Posted by on August 12, 2011 in Blog
By Frank Matt
The TSA’s recent announcement of new software and practices that enhance passenger privacy deserve our praise. TSA Administrator John Pistole announced the implementation of new software that eliminates passenger specific images from the screening process. Rather than a revealing image of the individual passenger, the TSA officer will see a generic outline of a person. This nifty new software is able to auto-locate potential threats underneath the clothing, both metallic and non-metallic. If a threat is detected, the screen will show where specifically on the generic body outline the TSA office needs to investigate further. If nothing shows up in the scan, the TSA officer will simply see a green screen that reads “OK” and the passenger can proceed emotionally and physically unscathed. If you’re like me than it is comforting to know that in the future our private parts will stay private, yet the lack of naked images in not the only benefit of this new technology.

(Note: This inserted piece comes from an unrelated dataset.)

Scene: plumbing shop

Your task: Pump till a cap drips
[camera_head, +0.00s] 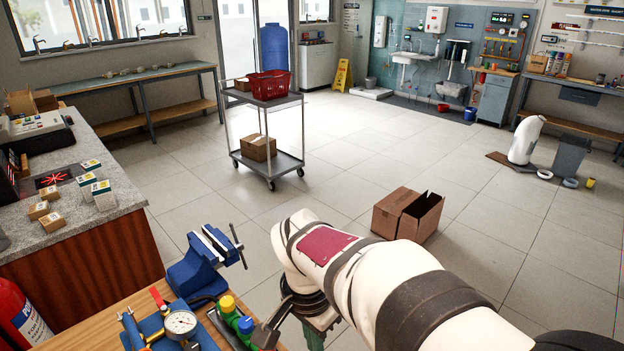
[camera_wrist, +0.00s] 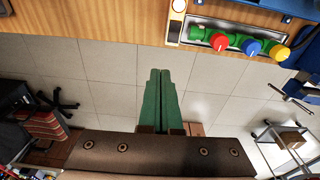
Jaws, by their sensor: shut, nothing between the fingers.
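A blue hand pump (camera_head: 137,333) with a red-tipped part and a round white pressure gauge (camera_head: 180,324) stands on the wooden bench at lower left in the head view. Beside it is a metal tray holding a green manifold with a yellow cap (camera_head: 227,303). The wrist view shows the manifold's red cap (camera_wrist: 219,42), blue cap (camera_wrist: 251,47) and yellow cap (camera_wrist: 281,53) in a row. No drip is visible on them. My gripper (camera_wrist: 160,72) has its green fingers together and empty, over the floor just off the bench edge. In the head view my arm partly hides it.
A blue vise (camera_head: 203,265) is mounted at the bench corner, beyond the manifold. A red fire extinguisher (camera_head: 18,318) stands at the left. An open cardboard box (camera_head: 396,214) and a trolley (camera_head: 268,158) are on the floor.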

Moreover, this new technology will eliminate the need for a TSA officer to view images in a remotely located viewing room. The passenger will be able to view the same image as the officer, and decisions to search further will be made face-to-face with the passenger. Hopefully this personal interaction and co-viewing of scanned images between passenger and TSA officer will lessen the occurrence of the horrific stories of TSA absurdity that are so often in the news.

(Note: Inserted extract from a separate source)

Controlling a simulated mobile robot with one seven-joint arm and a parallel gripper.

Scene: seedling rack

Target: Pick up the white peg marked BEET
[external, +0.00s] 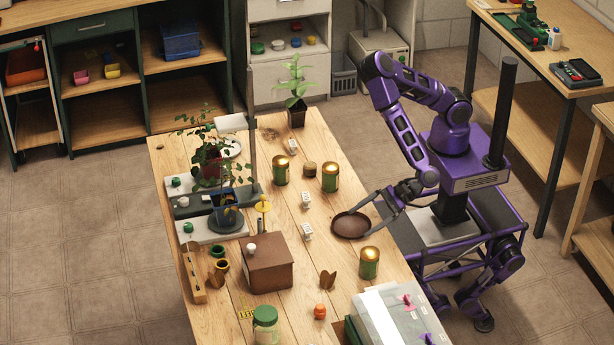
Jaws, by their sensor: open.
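Small white pieces lie in a loose row along the middle of the table: one far (292,146), one in the middle (306,200) and one nearer (306,231). They may be the pegs, but any marking is too small to read, so I cannot tell which is BEET. My gripper (372,212) is open over the right edge of the table, at the brown round dish (351,226). It is to the right of the white pieces and apart from them. I see nothing between its fingers.
Green-and-gold cans (281,170) stand around the white pieces, including one (369,263) near the dish. A brown box (267,263) and potted plants (210,168) stand to the left. A clear-lidded bin (400,318) is at the front right. Bare wood lies between the pieces and the dish.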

While the news of this new technology is undoubtedly encouraging, only once it is fully implemented will we be able to judge its impact on our safety and civil liberties. New technologies and procedures often do not live up to their press announcement hype. The underlying idea behind this announcement from the TSA is, however, worthy of our praise. The notion that we must be prepared to sacrifice our own rights and privacy to feel safer in today’s world has been force-fed to the American public since terrorism first rose to prominence in our national consciousness and dialogue. The post 9/11 world has seen the advent of unwarranted wiretapping and special registration in pursuit of increased security from new and amorphous threats. What is truly reassuring about this latest TSA announcement is that it marks an attempt at an advance in our security that does not come at a cost to our privacy. Hopefully the new technology will accomplish what it is promisedThe kind of thinking that led to this announcement is at least a step in the right direction.